Now, I agree with your point that this is far from meaningful for the p95/p99 of actual workloads. That is indeed the metric that users or customers actually care about. Modern GCs, like Go's, have moved away from using throughput as a metric. It's "easy" to make bump allocators fast, the hard problem is everything else around it: you still need to allocate your arenas/pools and manage the object lifetime. In the case of CPython that's refcounting, deallocs, GCs, work that modern CPUs really suck at (bad locality, bad branching).

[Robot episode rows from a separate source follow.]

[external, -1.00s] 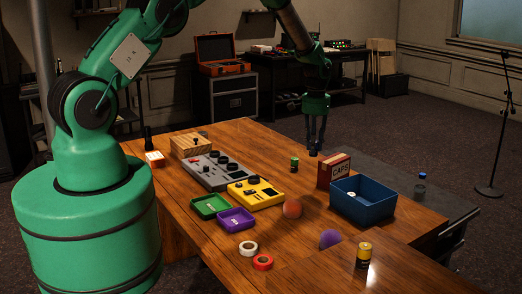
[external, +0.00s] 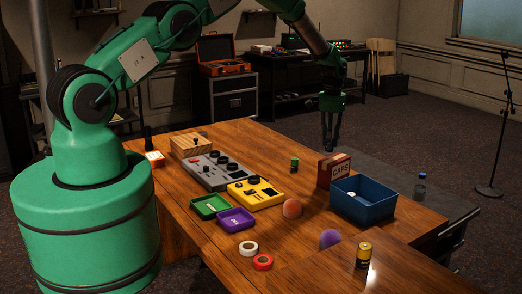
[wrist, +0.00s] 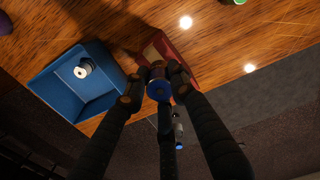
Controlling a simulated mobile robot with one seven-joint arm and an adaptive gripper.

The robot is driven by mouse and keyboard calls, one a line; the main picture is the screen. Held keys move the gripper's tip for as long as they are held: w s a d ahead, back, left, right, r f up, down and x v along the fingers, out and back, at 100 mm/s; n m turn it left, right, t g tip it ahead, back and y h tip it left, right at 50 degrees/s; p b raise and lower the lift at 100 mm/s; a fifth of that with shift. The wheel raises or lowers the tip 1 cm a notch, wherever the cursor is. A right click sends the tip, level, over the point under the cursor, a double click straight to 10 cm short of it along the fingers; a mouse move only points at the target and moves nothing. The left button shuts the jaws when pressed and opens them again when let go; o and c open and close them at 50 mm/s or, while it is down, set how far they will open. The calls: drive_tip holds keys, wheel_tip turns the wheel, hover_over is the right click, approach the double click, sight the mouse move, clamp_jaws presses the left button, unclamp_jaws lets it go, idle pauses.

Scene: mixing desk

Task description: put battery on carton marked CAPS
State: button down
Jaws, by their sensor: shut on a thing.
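My gripper (external: 328,146) is raised just behind the red carton marked CAPS (external: 341,170), close to the table's far edge. In the wrist view its fingers (wrist: 157,83) are shut on a small cylinder with a blue end (wrist: 159,91), which looks like a battery. The fingers hide part of it, and it cannot be made out in the external view. In the wrist view the carton (wrist: 183,58) lies just beyond the held battery, partly covered by it and the fingers. The carton stands upright on the table.
A blue bin (external: 349,209) holding a white spool (wrist: 83,69) stands close beside the carton. A green-topped cylinder (external: 294,165), an orange ball (external: 292,208), a purple ball (external: 329,238) and a yellow-and-black battery (external: 363,255) stand nearby. A blue-capped bottle (external: 420,187) is beyond the bin.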

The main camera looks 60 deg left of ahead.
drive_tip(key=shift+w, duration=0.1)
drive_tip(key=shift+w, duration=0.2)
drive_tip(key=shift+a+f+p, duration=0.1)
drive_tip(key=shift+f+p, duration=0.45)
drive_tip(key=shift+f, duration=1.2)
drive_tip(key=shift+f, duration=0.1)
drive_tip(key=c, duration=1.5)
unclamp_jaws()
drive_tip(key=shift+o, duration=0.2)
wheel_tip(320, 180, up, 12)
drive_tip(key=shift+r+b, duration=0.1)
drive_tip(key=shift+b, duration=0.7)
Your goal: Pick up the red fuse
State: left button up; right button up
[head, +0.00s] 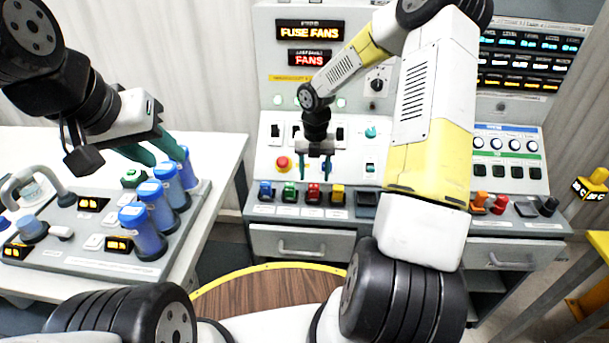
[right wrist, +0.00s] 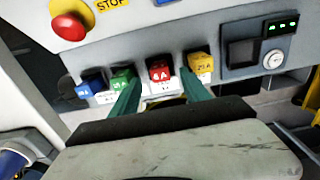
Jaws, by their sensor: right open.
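The red fuse (head: 313,193) sits in a row on the console's front ledge, between a green fuse (head: 290,192) and a yellow fuse (head: 337,193). A blue fuse (head: 266,191) is at the row's left end. The red fuse also shows in the right wrist view (right wrist: 159,71), marked with an A. My right gripper (head: 315,174) is open and empty, just above the row, its two green fingers either side of the red fuse in the wrist view (right wrist: 160,95). My left gripper (head: 163,155) is over the left table by the blue-capped cylinders; its jaw gap is unclear.
A red stop button (right wrist: 68,26) is on the console panel above the fuses. An empty-looking dark socket (right wrist: 241,52) is right of the yellow fuse. Several blue-capped cylinders (head: 150,240) stand on the left table's grey panel. A drawer (head: 300,244) is below the ledge.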

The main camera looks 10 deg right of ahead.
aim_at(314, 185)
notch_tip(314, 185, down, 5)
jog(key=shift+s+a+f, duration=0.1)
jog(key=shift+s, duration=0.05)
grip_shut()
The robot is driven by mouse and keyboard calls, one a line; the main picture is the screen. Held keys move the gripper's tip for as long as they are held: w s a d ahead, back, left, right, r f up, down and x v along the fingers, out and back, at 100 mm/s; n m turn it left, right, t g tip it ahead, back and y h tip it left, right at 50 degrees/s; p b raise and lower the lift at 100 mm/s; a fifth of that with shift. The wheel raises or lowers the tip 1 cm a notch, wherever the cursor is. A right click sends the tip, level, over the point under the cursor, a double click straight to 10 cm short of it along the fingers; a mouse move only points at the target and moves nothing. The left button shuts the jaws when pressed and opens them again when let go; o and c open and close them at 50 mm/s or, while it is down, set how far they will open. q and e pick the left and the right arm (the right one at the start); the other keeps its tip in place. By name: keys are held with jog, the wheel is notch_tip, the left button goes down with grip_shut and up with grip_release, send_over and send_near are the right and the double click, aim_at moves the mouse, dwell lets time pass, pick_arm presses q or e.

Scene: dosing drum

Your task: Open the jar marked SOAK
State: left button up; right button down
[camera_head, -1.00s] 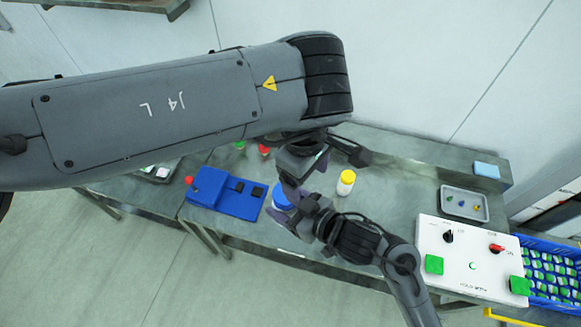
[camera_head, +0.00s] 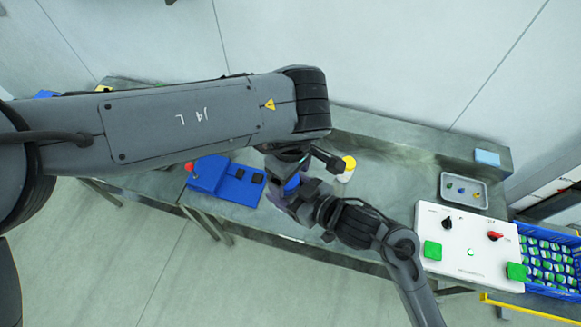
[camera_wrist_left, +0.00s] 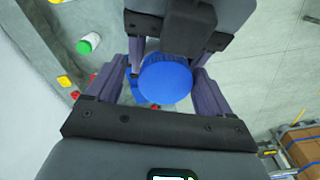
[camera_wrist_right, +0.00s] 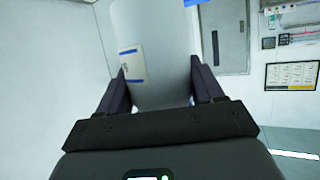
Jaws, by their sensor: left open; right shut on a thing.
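A jar with a blue lid (camera_head: 292,184) stands out between my two grippers in the head view. In the left wrist view the round blue lid (camera_wrist_left: 166,80) lies between the fingers of my left gripper (camera_wrist_left: 158,88), which is open around it. My right gripper (camera_wrist_right: 160,92) is shut on the pale jar body (camera_wrist_right: 158,50), seen large in the right wrist view. Its label (camera_wrist_right: 132,65) is too small to read, so I cannot confirm SOAK. In the head view my left arm and right gripper hide most of the jar.
A yellow-lidded jar (camera_head: 348,164) stands close to the right of the grippers. A blue box with a red knob (camera_head: 215,180) lies left. A grey tray (camera_head: 464,190), a white control panel (camera_head: 468,246) and a blue crate (camera_head: 548,262) are at right.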

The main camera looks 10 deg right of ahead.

I measured ~19.5% of the wallclock time of pyperformance benchmarks being related to memory management (ISPASS25 poster). That's not taking into account the extra boxing and struct slots being created for bookkeeping purposes, which adds more second-order effect related to cache pressure. It's insanely hard to accurately measure memory management overheads.

forrestthewoods•7mo ago
> Thanks for that article by the way. I've referenced it often to make the point that allocation behaviour is complex and messy.

Happy to hear it! Thanks.

antilisp•7mo ago
From the perspective of someone rewriting an interpreter in RPython from CPython, I have no idea what to think of this besides "Yes, RPython is fast. I am aware, and I still haven't recovered from the shock of using Python to write a production-grade interpreter."